WORK REQUIRED: Images do not belong in the copy. Retype all the entries below exactly.

>>

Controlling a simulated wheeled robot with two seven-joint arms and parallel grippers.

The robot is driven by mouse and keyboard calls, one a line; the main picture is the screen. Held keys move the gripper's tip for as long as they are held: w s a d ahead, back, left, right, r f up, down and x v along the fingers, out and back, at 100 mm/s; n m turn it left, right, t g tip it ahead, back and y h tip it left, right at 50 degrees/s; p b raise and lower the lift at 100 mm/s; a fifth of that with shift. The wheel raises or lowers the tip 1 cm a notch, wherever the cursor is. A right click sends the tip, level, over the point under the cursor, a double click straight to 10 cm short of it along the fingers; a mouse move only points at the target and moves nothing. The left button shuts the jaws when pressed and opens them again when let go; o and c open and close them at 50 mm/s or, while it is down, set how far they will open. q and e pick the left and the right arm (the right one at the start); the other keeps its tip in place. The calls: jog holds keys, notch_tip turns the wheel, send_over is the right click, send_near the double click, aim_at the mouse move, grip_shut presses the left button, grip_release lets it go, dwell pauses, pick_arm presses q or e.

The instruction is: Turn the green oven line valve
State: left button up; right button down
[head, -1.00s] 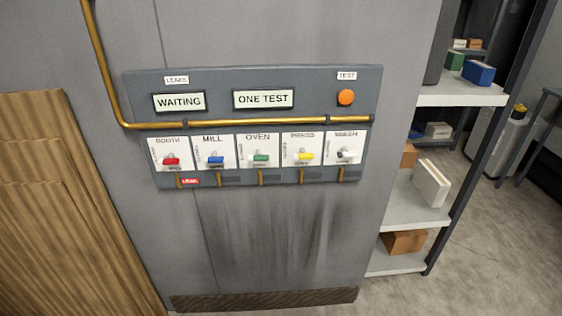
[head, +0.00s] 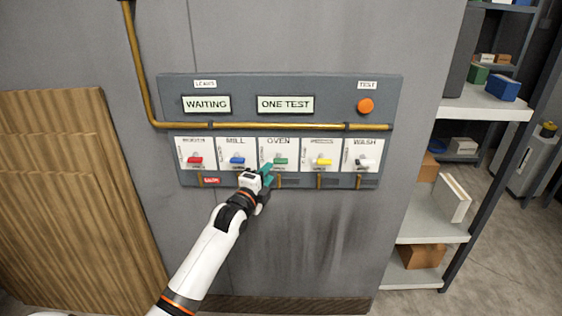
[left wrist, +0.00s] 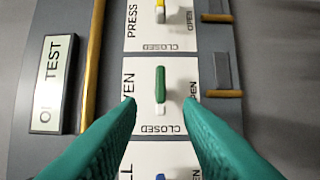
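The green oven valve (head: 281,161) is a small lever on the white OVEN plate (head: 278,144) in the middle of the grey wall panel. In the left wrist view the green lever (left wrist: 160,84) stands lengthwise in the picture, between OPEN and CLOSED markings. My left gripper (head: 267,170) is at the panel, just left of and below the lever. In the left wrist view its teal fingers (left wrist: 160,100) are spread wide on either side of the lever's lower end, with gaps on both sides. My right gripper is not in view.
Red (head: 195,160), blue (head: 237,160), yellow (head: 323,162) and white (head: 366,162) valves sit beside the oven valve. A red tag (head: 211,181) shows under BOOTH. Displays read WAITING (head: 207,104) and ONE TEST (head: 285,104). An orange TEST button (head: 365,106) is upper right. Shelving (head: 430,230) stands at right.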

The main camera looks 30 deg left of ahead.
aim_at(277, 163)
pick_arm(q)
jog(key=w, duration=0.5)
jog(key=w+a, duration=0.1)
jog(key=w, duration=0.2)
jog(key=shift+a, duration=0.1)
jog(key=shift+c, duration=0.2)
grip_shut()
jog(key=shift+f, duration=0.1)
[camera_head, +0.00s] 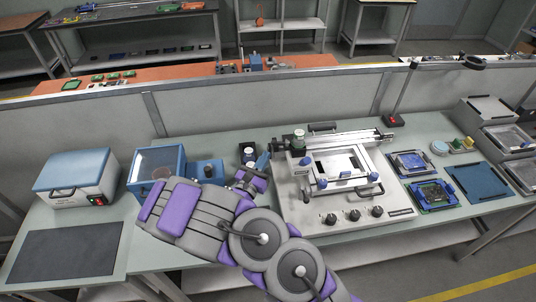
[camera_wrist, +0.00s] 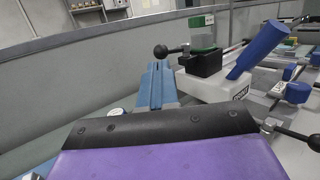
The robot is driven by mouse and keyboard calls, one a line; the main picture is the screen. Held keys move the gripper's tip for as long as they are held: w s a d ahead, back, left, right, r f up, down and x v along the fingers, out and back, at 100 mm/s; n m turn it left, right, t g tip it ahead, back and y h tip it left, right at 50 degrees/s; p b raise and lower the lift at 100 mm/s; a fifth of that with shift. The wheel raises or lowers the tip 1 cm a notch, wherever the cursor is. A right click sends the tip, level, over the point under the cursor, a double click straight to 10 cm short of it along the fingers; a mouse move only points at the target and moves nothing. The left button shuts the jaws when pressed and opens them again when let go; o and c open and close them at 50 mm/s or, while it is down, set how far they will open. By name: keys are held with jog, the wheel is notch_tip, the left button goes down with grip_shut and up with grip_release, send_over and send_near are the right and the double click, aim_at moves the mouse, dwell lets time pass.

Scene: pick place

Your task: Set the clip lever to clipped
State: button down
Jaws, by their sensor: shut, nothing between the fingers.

<<

RIGHT ANSWER:
Controlling a simulated wheeled robot with two seven-joint arms and parallel grippers.

The robot is driven by mouse and keyboard calls, one a line; the main picture is the screen. Held keys move the gripper's tip for as long as they are held: w s a d ahead, back, left, right, r f up, down and x v along the fingers, out and back, at 100 mm/s; n m turn it left, right, t g tip it ahead, back and y h tip it left, right at 50 degrees/s; p b raise and lower the lift at 100 mm/s; a fifth of that with shift. The wheel raises or lowers the tip 1 cm a notch, wherever the cursor is. A right click sends the tip, level, over the point under the cursor, a double click straight to 10 cm short of it along the fingers; a mouse move only points at the target and moves nothing. The left button shuts the jaws when pressed and opens them again when let go; o and c open and close them at 50 mm/s or, while it is down, set how far they will open. q and e pick the left and the right arm (the right one at the start); the other keeps its tip in place. The calls: jog holds keys, notch_tip turns the wheel, send_over is the right click, send_near the double click, aim_at the mouse move, grip_shut presses the left button, grip_release lets it go, dwell pauses, pick_arm presses q or e.

The instruction is: Turn the green oven line valve
State: left button up; right button down
[head, -1.00s] 
[head, +0.00s] 
[left wrist, +0.00s] 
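The green oven valve (head: 281,161) is a small lever on the white OVEN plate (head: 278,144) in the middle of the grey wall panel. In the left wrist view the green lever (left wrist: 160,84) stands lengthwise in the picture, between OPEN and CLOSED markings. My left gripper (head: 267,170) is at the panel, just left of and below the lever. In the left wrist view its teal fingers (left wrist: 160,100) are spread wide on either side of the lever's lower end, with gaps on both sides. My right gripper is not in view.
Red (head: 195,160), blue (head: 237,160), yellow (head: 323,162) and white (head: 366,162) valves sit beside the oven valve. A red tag (head: 211,181) shows under BOOTH. Displays read WAITING (head: 207,104) and ONE TEST (head: 285,104). An orange TEST button (head: 365,106) is upper right. Shelving (head: 430,230) stands at right.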

The main camera looks 30 deg left of ahead.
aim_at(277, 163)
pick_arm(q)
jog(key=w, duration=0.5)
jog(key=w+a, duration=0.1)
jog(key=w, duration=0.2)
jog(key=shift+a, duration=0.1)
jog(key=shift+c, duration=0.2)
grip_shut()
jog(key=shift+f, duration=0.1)
[camera_head, +0.00s] 
[camera_wrist, +0.00s] 
The robot is driven by mouse and keyboard calls, one a line; the main picture is the screen. Held keys move the gripper's tip for as long as they are held: w s a d ahead, back, left, right, r f up, down and x v along the fingers, out and back, at 100 mm/s; n m turn it left, right, t g tip it ahead, back and y h tip it left, right at 50 degrees/s; p b raise and lower the lift at 100 mm/s; a fifth of that with shift. The wheel raises or lowers the tip 1 cm a notch, wherever the cursor is. A right click sends the tip, level, over the point under the cursor, a double click straight to 10 cm short of it along the fingers; a mouse move only points at the target and moves nothing. The left button shuts the jaws when pressed and opens them again when let go; o and c open and close them at 50 mm/s or, while it is down, set how far they will open. By name: keys are held with jog, the wheel is notch_tip, the left button goes down with grip_shut and up with grip_release, send_over and send_near are the right and the double click, aim_at moves the mouse, dwell lets time pass.

Scene: pick place

Your task: Set the clip lever to clipped
State: button down
Jaws, by their sensor: shut, nothing between the fingers.

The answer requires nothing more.